(WRITTEN INSTRUCTION) Beginning with the first line, set down every line through the one containing "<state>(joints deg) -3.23", exactly as it appears, but not the pictures.

** BEGIN **

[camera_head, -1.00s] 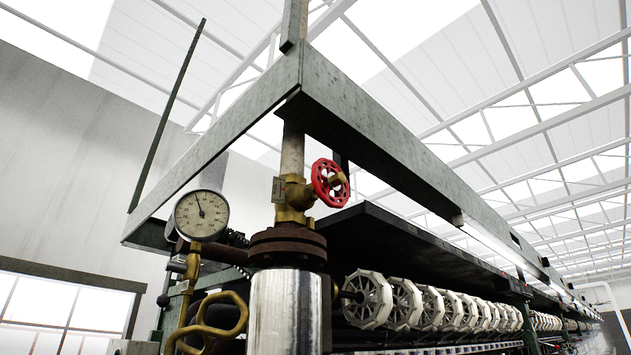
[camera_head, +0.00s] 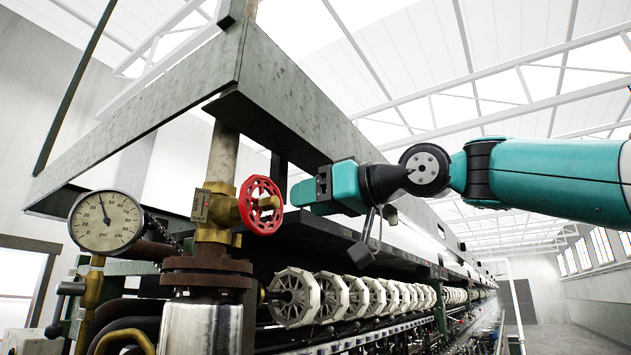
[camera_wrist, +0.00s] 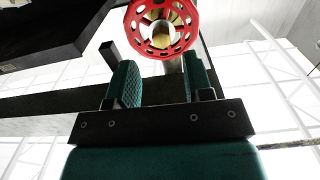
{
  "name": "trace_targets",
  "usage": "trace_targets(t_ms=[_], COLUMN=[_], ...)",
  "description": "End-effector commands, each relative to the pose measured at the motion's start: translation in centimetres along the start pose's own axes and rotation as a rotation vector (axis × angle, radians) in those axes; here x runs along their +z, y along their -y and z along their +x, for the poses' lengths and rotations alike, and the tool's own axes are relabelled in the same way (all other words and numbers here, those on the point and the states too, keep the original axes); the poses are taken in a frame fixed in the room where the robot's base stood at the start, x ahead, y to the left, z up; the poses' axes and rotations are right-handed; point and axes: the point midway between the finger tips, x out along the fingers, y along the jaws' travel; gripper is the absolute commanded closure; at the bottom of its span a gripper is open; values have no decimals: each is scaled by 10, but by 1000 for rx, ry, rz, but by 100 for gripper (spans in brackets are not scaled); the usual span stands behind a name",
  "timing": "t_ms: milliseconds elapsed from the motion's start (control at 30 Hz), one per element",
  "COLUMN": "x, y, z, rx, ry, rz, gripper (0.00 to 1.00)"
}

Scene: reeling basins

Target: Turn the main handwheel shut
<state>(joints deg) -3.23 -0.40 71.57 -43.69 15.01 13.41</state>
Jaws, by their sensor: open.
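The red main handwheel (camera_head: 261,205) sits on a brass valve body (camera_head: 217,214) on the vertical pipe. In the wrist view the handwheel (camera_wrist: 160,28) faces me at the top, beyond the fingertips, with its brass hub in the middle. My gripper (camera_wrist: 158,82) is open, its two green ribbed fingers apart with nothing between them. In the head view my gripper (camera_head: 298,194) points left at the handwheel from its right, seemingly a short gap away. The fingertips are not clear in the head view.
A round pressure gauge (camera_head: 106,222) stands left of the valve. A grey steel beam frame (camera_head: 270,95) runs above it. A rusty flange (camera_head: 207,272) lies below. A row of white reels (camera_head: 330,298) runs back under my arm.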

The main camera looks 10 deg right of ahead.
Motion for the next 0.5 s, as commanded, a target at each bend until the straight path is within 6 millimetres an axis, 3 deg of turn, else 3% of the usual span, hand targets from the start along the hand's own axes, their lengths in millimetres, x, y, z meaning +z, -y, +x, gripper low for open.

** END **

(SOLUTION)
[camera_head, -1.00s] 
[camera_head, +0.00s] 
[camera_wrist, +0.00s] 
{
  "name": "trace_targets",
  "usage": "trace_targets(t_ms=[_], COLUMN=[_], ...)",
  "description": "End-effector commands, each relative to the pose measured at the motion's start: translation in centimetres along the start pose's own axes and rotation as a rotation vector (axis × angle, radians) in those axes; here x runs along their +z, y along their -y and z along their +x, for the poses' lengths and rotations alike, and the tool's own axes are relabelled in the same way (all other words and numbers here, those on the point and the states too, keep the original axes); the poses are taken in a frame fixed in the room where the robot's base stood at the start, x ahead, y to the left, z up; the poses' axes and rotations are right-handed; point and axes: the point midway between the finger tips, x out along the fingers, y along the jaws' travel; gripper is the absolute commanded closure; at the bottom of its span a gripper is open; values have no decimals: each is scaled by 10, but by 1000 for rx, ry, rz, but by 100 for gripper (spans in brackets are not scaled); the usual span stands behind a name",
  "timing": "t_ms: milliseconds elapsed from the motion's start (control at 30 Hz), one per element",
  "COLUMN": "x, y, z, rx, ry, rz, gripper (0.00 to 1.00)"
}

Scene: reeling basins

Target: Turn the main handwheel shut
<state>(joints deg) -3.23 -0.40 71.57 -43.69 15.01 13.41</state>

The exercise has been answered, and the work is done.